Robin only gets on my nerves next to the player model. Robin doesn't actually take part in the battle. ...Then again, I wouldn't mind knocking out a few Rotom-Robins.

✦ (Un-)Official Simulators

This game far from negates the need to use third party simulators and servers like Pokémon Showdown. Heck, with all that time I spent talking about monetization in this game, Showdown looks significantly more intriguing. Not only can you simulate the M-A season in Showdown, but you can also simulate any past season or unofficial seasons that were already popular before Champions launched. Were you unhappy that Champions isn't compatible with your local Draft League? Well, guess what: it works on Showdown!

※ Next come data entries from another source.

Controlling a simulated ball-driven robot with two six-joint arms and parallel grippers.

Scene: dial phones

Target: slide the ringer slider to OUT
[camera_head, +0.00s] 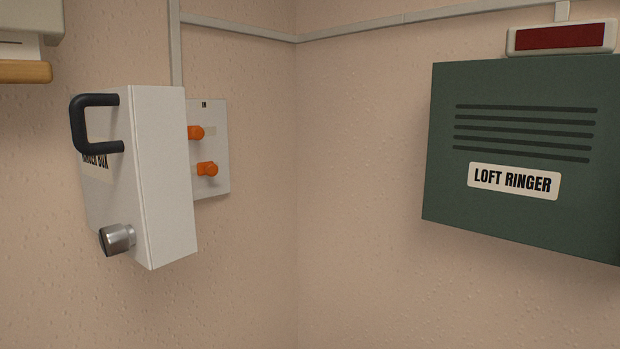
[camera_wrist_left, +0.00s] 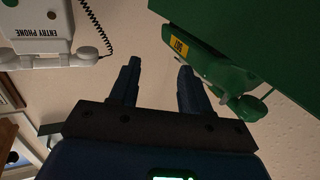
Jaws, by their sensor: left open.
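In the head view a light plate (camera_head: 222,148) on the wall carries two orange knobs, an upper one (camera_head: 196,132) and a lower one (camera_head: 208,169). A small mark that looks like IN sits at its top; no OUT mark is readable. A white box (camera_head: 165,180) stands in front and hides the plate's left part. Its label (camera_head: 97,160) is partly covered, ending in BOX. I cannot tell which knob is the ringer slider. My left gripper (camera_wrist_left: 160,68) is open and empty in the left wrist view, away from the plate. My right gripper is not seen.
The white box has a black handle (camera_head: 78,124) and a metal knob (camera_head: 117,239). A green LOFT RINGER box (camera_head: 525,130) hangs at right, under a dark red panel (camera_head: 560,37). The left wrist view shows an entry phone (camera_wrist_left: 45,30) and a green phone (camera_wrist_left: 215,70).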

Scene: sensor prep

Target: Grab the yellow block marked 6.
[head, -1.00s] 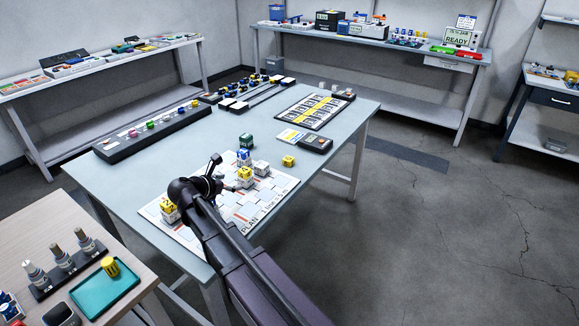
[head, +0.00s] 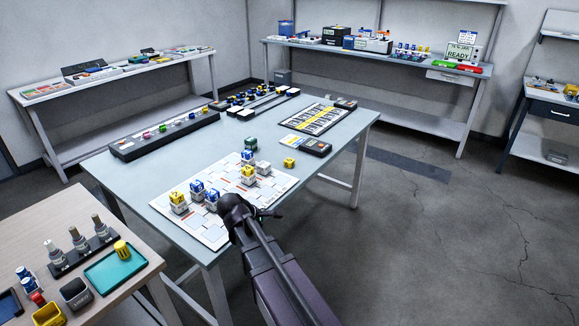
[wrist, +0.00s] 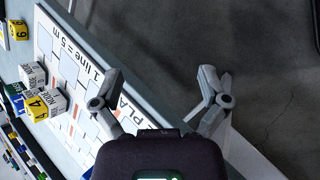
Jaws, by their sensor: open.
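A small yellow block (head: 289,162) sits alone on the blue-grey table, just off the far right edge of the white plan mat (head: 222,228). In the wrist view a yellow block (wrist: 18,30) lies beside the mat at the upper left, its dark numeral looking like a 6 or 9, partly cut by the frame edge. My gripper (wrist: 163,76) is open and empty, its fingers spread over the mat's edge and the floor. In the head view my gripper (head: 272,212) is at the mat's near right edge, well short of the lone yellow block.
Several yellow, white and blue blocks stand on the mat; one yellow-topped block (wrist: 47,103) shows a 4. A green block (head: 250,142) stands behind them. Open floor lies right of the table.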

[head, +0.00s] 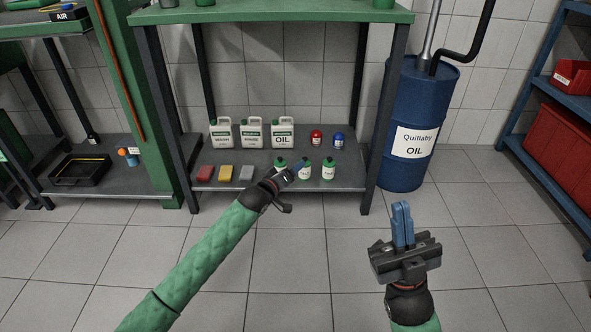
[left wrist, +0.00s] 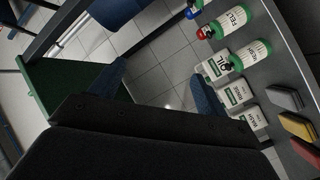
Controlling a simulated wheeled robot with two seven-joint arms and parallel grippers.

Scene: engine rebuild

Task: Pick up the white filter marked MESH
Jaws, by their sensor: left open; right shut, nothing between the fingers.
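Three white filters with green caps and bands stand in a row on the lower shelf. The left one (head: 280,162) is partly hidden by my left gripper; in the left wrist view this filter (left wrist: 250,56) has a label that seems to read MESH, though it is small and slanted. The filter marked FELT (left wrist: 233,20) stands beside it. My left gripper (head: 298,171) is just in front of the row; in the left wrist view its blue fingers (left wrist: 160,90) are apart, with floor tiles between them. My right gripper (head: 402,220) is shut and empty, out over the floor.
White jugs (head: 251,134) stand behind, one marked OIL, with red (head: 316,138) and blue (head: 338,141) items to their right. Red, yellow and grey blocks (head: 226,172) lie left of the filters. A blue oil drum (head: 398,160) stands right of the shelf's leg.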

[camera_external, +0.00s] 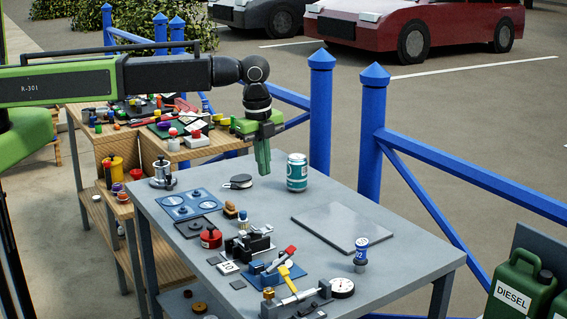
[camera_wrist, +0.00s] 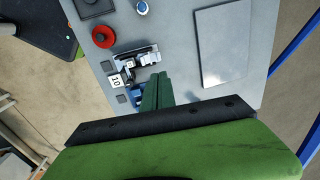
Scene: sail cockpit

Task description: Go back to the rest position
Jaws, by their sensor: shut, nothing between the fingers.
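My gripper (camera_external: 263,160) has green fingers and hangs from the black and green arm, pointing down above the back part of the grey table (camera_external: 400,262). Its fingers are together with nothing between them. In the wrist view my gripper (camera_wrist: 157,88) shows its two green fingers side by side over the table. In the outside view the fingertips are left of a teal and white can (camera_external: 297,172). I cannot tell the exact height of the fingertips above the table.
A flat grey plate (camera_external: 344,228), a blue can-like item (camera_external: 361,250), a red round item (camera_external: 211,237), a blue panel (camera_external: 190,204) and a gauge (camera_external: 343,287) are on the table. Blue posts (camera_external: 320,110) stand behind. A cluttered wooden bench (camera_external: 150,150) is at left.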

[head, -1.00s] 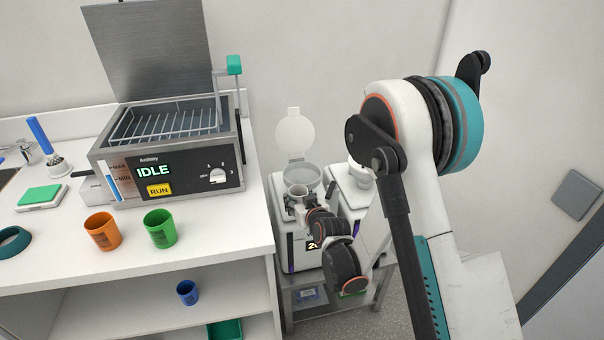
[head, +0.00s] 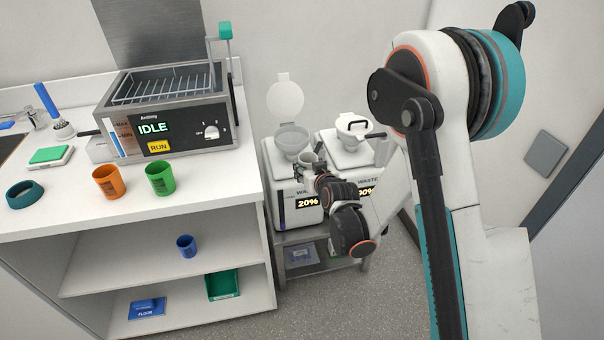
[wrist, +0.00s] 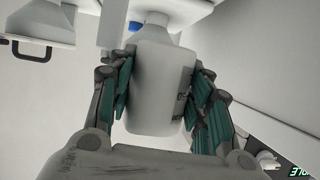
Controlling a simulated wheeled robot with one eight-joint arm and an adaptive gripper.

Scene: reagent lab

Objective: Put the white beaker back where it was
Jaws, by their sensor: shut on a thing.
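My gripper (wrist: 165,95) is shut on the white beaker (wrist: 158,90), with a teal-lined finger on each side of it. Dark print shows on the beaker's right side in the wrist view. In the head view the beaker (head: 309,163) is small and partly hidden by my gripper (head: 314,172). I cannot tell whether anything is in the beaker.
The left waste container (head: 296,212) reads 20%; its lid is up. The right one (head: 345,151) has a closed lid with a black handle. An orange beaker (head: 109,182) and a green beaker (head: 160,178) stand on the counter (head: 215,190); a blue one (head: 186,246) stands on the shelf below.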

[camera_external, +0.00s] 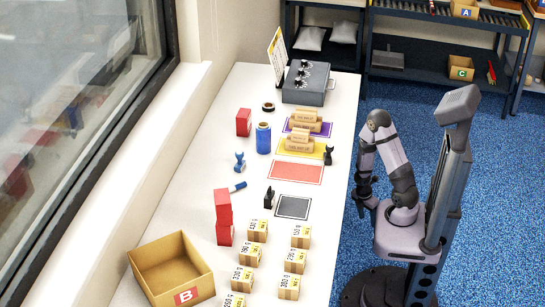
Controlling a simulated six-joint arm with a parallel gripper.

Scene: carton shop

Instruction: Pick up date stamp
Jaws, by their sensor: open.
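Several stamp-like things stand on the long white table, and I cannot tell for sure which is the date stamp. A small black stamp (268,198) stands left of the dark grey pad (293,206). Another black stamp (329,156) stands at the right end of the yellow pad (322,150). A blue stamp-like thing (240,162) stands left of the red pad (296,172). My gripper (366,212) is open and empty, pointing down just beyond the table's right edge, apart from all of these.
Wooden printed blocks (301,145) sit on the yellow and purple pads. Red blocks (223,208), a blue cylinder (263,138) and a blue marker-like thing (238,187) stand or lie nearby. Several small labelled cartons (301,236) and open box B (171,268) are in front; a grey case (307,83) is behind.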

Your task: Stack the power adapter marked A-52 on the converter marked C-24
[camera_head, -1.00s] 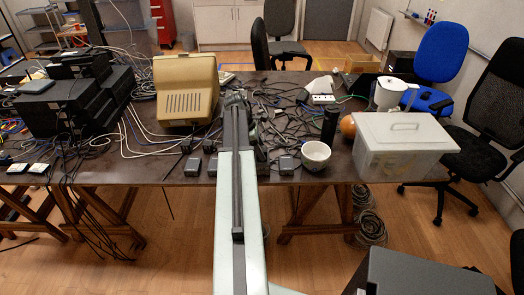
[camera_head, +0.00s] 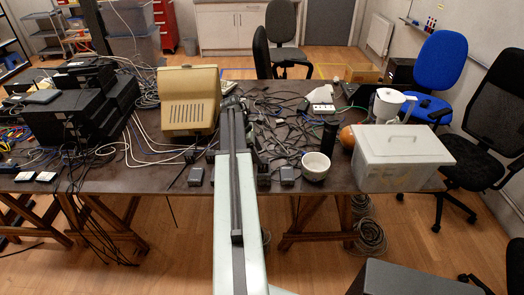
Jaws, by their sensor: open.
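Small dark boxes stand along the front of the table, and their marks are too small to read. One grey box (camera_head: 195,177) is left of my arm, and another grey box (camera_head: 287,176) is right of it. Two black boxes with pale tops, one farther left (camera_head: 24,177) and one beside it (camera_head: 46,177), sit at the left front edge. I cannot tell which is A-52 or C-24. My gripper (camera_head: 262,178) shows only as a dark part just right of my pale arm, between the two grey boxes. It is open; its fingertips are mostly hidden and nothing is visibly held.
A white bowl (camera_head: 316,166), a dark cylinder (camera_head: 329,136) and a lidded clear bin (camera_head: 403,158) stand at the right. Tangled cables cover much of the table (camera_head: 130,181).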

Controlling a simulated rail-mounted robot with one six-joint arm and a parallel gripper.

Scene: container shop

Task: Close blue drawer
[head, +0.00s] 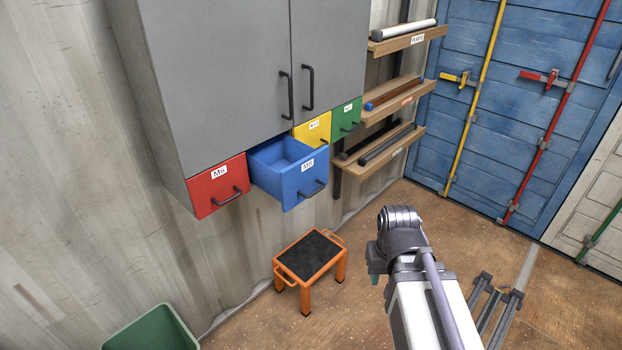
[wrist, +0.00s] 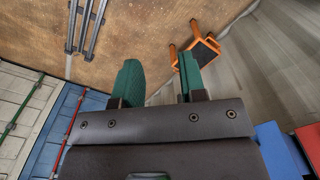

✦ They Blessed Us with Oran Berries

I can't imagine a competitive-based game without being able to use the quite overpowered Oran Berry to heal 10 HP. Imagine using a berry to restore a percentage of your HP instead of a flat ten points!

Final Thoughts

I do want this game to succeed. Think about the alternative: If this game flops, then competitive Pokémon as a whole could suffer for years. People are already calling for VGC to stay on Scarlet & Violet, but it's clear that The Pokémon Company put most (thankfully not all) of their eggs in one basket. Even if this game flops and we still have a few eggs in a Generation 10 basket or (fingers crossed) a basket similar to Z-A, many people won't bother after everything that happened here if this game fails.

Thankfully, like I mentioned earlier, ILCA already announced they are working on some of these updates (did anyone think they wouldn't?). We are going to get more items and more Pokémon slowly as seasons progress, a more extreme version of slowly getting new Pokémon in the main games as seasons progress and new items and Pokémon as DLC drops. Soon, we'll have a mobile version of the game and can play competitive matches from anywhere. This game has the potential to be something great. We just have to hope the people in charge meet that potential and the playerbase lasts long enough for that potential to be met.

They still need to do something about Robin, though. At least let me pay VP to change its color or give it a special shell casing.